Arizona Sen. Jeff Flake is retiring at the end of his term but he may not be giving up on politics altogether.
The staunch critic of President Trump said Thursday during a speech at the National Press Club that he may take on the commander in chief in 2020.
"It's not in my plan to run for president, but I am not ruling it out. Somebody needs to stand up for traditional Republicanism," Flake said. "Somebody needs to raise that, for nothing else than to give people hope that that decent party will be back. We'll get through this."
He also said the blind loyalty to Trump shown by many of his fellow Republican colleagues means the GOP “might not deserve to lead.”
While Flake acknowledged the uphill battle of defeating the president if the election were held today, the Arizona Republican said all that could change dramatically if the GOP has disastrous results in the midterm elections.
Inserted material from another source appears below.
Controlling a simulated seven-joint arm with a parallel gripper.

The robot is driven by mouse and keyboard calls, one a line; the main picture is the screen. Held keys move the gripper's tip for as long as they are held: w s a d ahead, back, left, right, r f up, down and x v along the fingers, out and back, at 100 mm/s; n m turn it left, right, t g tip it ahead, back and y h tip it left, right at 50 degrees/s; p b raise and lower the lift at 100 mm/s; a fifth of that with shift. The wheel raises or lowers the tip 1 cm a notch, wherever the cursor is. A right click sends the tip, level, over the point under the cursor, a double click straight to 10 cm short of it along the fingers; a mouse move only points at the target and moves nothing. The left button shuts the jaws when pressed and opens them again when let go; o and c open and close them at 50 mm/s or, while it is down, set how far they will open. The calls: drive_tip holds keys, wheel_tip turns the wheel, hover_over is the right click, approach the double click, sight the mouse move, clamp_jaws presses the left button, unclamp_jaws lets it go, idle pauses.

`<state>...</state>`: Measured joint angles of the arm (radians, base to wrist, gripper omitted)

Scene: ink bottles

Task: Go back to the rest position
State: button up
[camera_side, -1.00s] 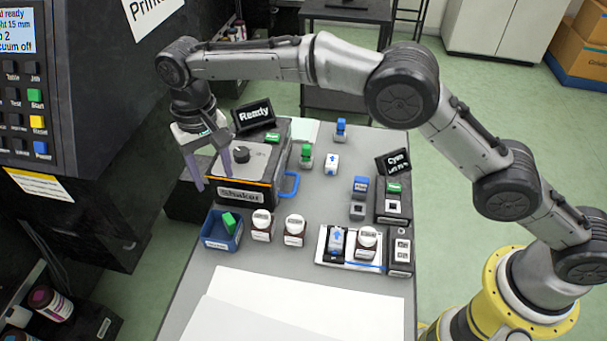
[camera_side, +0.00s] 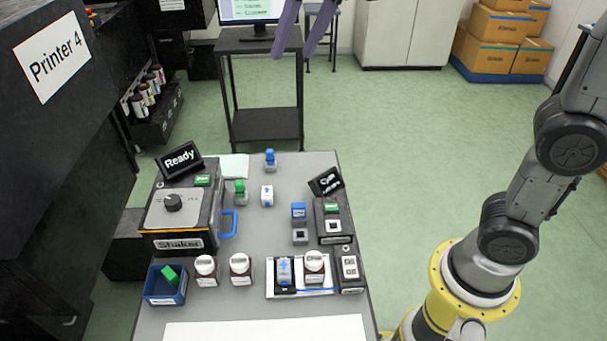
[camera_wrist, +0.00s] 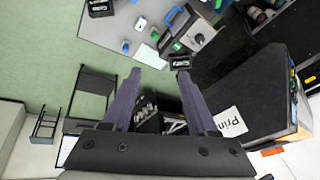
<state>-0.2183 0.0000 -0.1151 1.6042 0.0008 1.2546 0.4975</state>
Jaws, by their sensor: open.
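My gripper (camera_side: 304,28) shows only its purple fingers at the top edge of the side view, high above the floor behind the table. In the wrist view the two fingers of my gripper (camera_wrist: 150,75) are spread apart with nothing between them. My arm rises at the right of the side view and passes out of the picture at the top right. The table (camera_side: 215,307) stands well below, and my gripper touches nothing on it.
The shaker (camera_side: 177,217) with its "Ready" sign (camera_side: 179,159) stands at the table's left. A blue bin (camera_side: 157,287), two white-capped bottles (camera_side: 206,267) and a white tray (camera_side: 301,291) line the front. A printer (camera_side: 50,130) stands left. A dark stand (camera_side: 262,112) stands behind.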

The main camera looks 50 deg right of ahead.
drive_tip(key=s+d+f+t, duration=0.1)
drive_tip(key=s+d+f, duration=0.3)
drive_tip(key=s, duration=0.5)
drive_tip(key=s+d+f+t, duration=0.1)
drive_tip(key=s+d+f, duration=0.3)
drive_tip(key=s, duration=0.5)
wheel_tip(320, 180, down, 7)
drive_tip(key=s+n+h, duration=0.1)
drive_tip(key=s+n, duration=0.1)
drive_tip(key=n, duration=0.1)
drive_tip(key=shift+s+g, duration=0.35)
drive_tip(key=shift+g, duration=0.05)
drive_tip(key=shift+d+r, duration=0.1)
"Not today, but two years from now, possibly. Things can unravel pretty fast," Flake said. "As soon as he's viewed as one who loses majorities in the House and the Senate, and there's no chance that someone in the 30s can win re-election, people might move on."
He also said if Trump does not lose support from his base, there is still another option to run as an independent.
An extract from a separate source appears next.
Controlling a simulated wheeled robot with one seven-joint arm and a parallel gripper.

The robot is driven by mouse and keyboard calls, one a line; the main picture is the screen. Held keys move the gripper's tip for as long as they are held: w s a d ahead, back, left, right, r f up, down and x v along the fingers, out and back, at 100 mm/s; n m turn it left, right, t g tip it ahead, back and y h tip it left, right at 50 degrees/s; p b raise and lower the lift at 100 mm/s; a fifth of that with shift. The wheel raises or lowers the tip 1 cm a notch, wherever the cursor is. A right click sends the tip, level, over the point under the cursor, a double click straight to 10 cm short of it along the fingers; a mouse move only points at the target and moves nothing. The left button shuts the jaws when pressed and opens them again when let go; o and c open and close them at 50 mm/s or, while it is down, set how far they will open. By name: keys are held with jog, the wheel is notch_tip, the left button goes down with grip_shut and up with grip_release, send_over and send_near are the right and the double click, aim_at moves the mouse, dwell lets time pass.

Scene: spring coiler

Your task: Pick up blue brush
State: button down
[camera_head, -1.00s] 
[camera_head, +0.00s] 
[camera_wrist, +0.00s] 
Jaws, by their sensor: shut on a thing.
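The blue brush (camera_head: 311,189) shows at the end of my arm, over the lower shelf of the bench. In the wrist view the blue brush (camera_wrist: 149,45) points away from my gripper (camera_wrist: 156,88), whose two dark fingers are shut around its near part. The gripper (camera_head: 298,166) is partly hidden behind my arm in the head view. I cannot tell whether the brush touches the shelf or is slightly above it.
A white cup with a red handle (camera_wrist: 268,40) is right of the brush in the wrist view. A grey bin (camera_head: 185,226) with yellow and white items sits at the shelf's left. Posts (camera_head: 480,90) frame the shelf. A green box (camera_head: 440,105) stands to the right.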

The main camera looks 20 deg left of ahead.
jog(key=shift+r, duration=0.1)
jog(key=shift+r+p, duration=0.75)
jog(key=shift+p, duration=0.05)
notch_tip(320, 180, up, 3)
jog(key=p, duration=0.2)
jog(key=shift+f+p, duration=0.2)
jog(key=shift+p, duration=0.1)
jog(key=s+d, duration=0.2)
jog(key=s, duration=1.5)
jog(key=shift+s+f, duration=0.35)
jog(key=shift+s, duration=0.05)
"I'm not ruling that out either," he said. "There are going to be a lot of other people in the party looking for something else."
Steve Duprey, who represents New Hampshire at the Republican National Committee, said his chances are not looking good.
"It's virtually impossible to beat an incumbent for the nomination,” he said, reports FoxNews.com. “But that doesn't prevent people from trying with various degrees of seriousness."
It’s difficult to say whether Flake is serious or not, considering he acknowledged in October that he wouldn’t even be able to win a GOP primary in his state.
"The bottom line is if I were to run a campaign that I could be proud of, and where I didn’t have to cozy up to the president and his positions or his behavior, I could not win in a Republican primary," he said the day after announcing he wouldn’t seek reelection." "That’s the bottom line."